03 ILLEGAL DATA VALUE A value contained in the query data field is not an allowable value for server (or slave). This indicates a fault in the structure of the remainder of a complex request, such as that the implied length is incorrect. It specifically does NOT mean that a data item submitted for storage in a register has a value outside the expectation of the application program, since the MODBUS protocol is unaware of the significance of any particular value of any particular register.
04 SLAVE DEVICE FAILURE An unrecoverable error occurred while the server (or slave) was attempting to perform the requested action.
05 ACKNOWLEDGE Specialized use in conjunction with programming commands. The server (or slave) has accepted the request and is processing it, but a long duration of time will be required to do so. This response is returned to prevent a timeout error from occurring in the client (or master). The client (or master) can next issue a Poll Program Complete message to determine if processing is completed.

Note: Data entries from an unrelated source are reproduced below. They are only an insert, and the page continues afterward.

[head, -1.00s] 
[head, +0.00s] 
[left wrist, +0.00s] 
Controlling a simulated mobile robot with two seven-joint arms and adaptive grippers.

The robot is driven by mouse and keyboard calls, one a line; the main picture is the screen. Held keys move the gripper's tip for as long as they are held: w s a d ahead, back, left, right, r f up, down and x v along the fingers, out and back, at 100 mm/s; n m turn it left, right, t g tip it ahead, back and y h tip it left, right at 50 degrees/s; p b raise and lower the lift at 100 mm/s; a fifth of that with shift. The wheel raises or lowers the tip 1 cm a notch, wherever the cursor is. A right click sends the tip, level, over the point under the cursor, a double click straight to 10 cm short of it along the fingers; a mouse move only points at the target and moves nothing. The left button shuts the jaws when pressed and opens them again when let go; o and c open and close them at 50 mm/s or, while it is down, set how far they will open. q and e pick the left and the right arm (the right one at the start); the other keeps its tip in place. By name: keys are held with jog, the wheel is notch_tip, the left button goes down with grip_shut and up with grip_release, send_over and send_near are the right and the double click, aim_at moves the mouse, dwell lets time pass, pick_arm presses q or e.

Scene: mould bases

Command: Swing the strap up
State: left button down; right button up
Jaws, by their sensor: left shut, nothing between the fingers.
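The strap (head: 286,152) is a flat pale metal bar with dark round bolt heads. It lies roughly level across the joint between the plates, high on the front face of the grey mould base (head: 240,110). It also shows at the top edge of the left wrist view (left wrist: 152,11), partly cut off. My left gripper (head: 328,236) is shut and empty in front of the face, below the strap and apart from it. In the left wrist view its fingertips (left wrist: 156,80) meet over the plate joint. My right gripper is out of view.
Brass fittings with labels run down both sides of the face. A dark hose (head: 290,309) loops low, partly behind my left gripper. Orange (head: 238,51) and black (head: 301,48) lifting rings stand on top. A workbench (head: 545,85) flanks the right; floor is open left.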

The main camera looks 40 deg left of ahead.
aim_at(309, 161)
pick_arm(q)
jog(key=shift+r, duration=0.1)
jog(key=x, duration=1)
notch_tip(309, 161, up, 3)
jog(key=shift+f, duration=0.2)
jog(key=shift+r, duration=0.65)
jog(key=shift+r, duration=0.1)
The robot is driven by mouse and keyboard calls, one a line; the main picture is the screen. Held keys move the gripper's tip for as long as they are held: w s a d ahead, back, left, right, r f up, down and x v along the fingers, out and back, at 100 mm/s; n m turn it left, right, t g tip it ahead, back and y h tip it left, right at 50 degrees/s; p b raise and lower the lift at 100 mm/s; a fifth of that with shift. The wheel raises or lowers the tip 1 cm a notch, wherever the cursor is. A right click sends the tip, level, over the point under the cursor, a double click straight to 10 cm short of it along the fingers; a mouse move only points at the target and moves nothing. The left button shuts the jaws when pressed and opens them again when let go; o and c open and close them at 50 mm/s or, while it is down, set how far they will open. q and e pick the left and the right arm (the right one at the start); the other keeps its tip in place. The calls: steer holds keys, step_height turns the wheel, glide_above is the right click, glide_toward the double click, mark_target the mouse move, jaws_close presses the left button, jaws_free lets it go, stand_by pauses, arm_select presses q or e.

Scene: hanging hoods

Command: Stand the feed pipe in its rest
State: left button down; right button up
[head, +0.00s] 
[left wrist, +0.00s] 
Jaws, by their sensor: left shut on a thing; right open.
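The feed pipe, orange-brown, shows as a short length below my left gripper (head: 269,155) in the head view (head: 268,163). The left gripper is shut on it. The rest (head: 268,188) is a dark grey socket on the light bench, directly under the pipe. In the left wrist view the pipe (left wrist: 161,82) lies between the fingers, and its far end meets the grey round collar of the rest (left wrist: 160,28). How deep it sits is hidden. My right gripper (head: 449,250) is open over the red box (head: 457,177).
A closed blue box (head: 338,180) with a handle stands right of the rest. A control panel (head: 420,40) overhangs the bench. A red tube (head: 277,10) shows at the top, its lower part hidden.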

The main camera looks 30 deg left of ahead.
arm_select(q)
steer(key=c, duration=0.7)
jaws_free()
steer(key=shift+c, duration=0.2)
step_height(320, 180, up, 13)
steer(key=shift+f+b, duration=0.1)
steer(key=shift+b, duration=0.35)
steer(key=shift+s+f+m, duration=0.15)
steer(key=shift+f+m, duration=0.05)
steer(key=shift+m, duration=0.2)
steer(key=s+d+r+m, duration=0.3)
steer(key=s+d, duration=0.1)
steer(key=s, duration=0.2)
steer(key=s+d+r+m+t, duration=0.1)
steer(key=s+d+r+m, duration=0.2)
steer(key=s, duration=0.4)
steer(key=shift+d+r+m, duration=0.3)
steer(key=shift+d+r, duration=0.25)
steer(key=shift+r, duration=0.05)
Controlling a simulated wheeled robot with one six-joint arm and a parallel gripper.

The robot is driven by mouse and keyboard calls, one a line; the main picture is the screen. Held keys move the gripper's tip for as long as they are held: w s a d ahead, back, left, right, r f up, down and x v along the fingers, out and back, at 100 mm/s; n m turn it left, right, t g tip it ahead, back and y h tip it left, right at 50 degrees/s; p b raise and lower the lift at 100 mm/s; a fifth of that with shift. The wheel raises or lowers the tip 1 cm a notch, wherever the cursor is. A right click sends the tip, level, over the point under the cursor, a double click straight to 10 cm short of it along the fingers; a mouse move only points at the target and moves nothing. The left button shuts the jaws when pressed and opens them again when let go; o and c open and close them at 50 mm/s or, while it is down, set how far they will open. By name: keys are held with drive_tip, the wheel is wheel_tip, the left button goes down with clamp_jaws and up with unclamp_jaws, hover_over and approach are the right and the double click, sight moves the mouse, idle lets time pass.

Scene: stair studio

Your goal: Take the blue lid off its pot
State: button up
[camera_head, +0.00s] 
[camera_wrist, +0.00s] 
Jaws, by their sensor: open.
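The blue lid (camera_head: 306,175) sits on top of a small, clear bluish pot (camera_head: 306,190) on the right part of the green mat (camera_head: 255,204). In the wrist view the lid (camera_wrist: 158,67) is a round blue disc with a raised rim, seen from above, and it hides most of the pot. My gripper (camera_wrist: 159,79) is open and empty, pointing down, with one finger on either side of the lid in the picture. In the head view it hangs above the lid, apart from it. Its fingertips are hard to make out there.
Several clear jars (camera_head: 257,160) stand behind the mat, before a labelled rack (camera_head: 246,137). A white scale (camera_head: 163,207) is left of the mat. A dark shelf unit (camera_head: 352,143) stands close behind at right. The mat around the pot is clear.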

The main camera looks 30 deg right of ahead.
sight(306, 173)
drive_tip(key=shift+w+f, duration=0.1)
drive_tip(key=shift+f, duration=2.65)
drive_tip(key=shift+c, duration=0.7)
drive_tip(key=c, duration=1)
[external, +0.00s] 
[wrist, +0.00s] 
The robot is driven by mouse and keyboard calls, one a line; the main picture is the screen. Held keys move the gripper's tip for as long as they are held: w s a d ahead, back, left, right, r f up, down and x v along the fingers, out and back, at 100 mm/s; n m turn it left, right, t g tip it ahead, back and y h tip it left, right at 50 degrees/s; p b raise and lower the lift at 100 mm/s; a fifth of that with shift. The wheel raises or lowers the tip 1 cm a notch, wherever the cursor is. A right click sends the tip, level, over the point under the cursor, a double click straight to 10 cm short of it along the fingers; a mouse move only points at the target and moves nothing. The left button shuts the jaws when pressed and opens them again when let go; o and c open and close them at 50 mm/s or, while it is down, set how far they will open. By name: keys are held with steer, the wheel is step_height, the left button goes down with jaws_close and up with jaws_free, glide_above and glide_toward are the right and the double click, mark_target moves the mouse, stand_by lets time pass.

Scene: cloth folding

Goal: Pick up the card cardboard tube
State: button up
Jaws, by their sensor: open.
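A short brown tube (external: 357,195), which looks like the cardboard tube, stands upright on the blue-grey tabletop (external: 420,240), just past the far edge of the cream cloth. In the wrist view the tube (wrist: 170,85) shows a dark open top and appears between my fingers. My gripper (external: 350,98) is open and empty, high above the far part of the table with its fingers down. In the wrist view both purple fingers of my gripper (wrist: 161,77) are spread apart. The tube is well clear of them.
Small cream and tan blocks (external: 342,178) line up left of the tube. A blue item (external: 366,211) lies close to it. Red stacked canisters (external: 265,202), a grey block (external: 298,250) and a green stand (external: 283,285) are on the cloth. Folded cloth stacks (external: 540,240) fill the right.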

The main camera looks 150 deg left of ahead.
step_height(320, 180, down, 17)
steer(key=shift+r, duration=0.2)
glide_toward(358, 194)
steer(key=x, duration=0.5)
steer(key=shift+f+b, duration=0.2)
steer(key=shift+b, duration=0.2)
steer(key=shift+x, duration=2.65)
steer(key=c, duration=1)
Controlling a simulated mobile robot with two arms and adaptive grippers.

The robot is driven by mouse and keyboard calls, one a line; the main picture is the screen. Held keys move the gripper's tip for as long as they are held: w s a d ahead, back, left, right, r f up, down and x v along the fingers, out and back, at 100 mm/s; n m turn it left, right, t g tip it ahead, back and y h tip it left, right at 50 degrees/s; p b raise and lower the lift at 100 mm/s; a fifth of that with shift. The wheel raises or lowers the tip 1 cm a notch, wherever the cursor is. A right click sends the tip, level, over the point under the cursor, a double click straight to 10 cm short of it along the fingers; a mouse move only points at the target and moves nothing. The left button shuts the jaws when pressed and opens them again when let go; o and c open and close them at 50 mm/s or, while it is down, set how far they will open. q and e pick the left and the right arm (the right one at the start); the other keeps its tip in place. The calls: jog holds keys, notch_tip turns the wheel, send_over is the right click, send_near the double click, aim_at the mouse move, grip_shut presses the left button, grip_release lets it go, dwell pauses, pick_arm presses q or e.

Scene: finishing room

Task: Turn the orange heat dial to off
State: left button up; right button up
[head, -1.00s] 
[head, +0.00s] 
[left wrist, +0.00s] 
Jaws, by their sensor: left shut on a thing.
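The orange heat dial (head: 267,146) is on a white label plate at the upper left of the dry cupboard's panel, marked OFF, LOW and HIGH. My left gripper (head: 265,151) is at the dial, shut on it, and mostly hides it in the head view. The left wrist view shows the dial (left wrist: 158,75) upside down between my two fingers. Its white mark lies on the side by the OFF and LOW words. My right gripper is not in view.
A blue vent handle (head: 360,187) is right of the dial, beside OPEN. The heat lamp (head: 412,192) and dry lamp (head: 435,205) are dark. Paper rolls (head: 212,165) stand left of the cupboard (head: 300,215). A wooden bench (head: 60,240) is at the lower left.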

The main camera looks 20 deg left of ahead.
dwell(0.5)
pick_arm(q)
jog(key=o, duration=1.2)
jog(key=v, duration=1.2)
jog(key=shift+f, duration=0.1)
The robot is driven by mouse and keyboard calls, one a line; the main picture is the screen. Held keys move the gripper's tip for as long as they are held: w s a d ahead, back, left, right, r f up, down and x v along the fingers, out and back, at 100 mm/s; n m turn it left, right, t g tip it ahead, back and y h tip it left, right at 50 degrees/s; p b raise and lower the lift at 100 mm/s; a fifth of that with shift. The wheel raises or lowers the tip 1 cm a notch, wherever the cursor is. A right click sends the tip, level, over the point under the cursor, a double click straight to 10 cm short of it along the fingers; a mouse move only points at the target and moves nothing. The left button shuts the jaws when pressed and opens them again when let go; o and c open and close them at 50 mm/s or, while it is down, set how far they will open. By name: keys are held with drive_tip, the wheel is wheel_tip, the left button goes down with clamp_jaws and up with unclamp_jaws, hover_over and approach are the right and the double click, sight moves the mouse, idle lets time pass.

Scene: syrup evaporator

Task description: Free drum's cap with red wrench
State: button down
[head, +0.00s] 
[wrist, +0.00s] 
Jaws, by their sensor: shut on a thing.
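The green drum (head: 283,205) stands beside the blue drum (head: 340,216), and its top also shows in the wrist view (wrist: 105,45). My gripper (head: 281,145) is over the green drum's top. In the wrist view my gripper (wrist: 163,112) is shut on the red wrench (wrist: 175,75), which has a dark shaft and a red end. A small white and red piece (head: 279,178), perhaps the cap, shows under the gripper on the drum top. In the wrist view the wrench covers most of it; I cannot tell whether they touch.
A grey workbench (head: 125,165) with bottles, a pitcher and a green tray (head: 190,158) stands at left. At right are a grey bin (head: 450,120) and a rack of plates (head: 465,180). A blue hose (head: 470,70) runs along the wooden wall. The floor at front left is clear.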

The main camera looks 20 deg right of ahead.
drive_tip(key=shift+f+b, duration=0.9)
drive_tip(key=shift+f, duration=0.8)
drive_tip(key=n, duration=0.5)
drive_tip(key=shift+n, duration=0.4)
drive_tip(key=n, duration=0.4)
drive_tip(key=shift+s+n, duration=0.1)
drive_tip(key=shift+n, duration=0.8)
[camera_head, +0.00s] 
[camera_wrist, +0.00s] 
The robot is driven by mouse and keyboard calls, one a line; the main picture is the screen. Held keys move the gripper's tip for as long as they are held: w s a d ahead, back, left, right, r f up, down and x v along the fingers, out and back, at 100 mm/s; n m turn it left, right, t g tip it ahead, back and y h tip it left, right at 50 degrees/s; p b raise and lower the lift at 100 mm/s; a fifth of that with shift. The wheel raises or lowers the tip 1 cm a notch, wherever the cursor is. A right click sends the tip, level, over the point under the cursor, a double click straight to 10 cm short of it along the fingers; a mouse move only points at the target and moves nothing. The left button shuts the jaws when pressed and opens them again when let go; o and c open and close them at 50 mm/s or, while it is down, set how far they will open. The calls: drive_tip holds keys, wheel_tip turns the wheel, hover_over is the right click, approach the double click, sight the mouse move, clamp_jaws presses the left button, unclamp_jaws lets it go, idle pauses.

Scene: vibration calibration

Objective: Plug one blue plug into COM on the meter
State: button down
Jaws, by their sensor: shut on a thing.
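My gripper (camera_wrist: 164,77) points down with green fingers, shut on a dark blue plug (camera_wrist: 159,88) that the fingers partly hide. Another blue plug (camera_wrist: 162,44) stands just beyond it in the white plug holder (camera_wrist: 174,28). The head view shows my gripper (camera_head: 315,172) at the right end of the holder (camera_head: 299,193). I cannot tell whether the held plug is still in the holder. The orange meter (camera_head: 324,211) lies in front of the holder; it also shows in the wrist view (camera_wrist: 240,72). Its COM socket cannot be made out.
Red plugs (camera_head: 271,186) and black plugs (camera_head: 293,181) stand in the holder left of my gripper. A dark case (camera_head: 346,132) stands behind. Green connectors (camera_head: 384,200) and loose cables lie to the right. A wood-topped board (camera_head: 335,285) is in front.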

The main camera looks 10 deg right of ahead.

06 SLAVE DEVICE BUSY Specialized use in conjunction with programming commands. The server (or slave) is engaged in processing a long–duration program command. The client (or master) should retransmit the message later when the server (or slave) is free.
08 MEMORY PARITY ERROR Specialized use in conjunction with function codes 20 and 21 and reference type 6, to indicate that the extended file area failed to pass a consistency check The server (or slave) attempted to read record file, but detected a parity error in the memory. The client (or master) can retry the request, but service may be required on the server (or slave) device.
0A GATEWAY PATH UNAVAILABLE Specialized use in conjunction with gateways, indicates that the gateway was unable to allocate an internal communication path from the input port to the output port for processing the request. Usually means that the gateway is not configured correctly or overloaded.
0B GATEWAY TARGET DEVICE FAILED TO RESPOND Specialized use in conjunction with gateways, indicates that no response was obtained from the target device. Usually means that the device is not present on the network.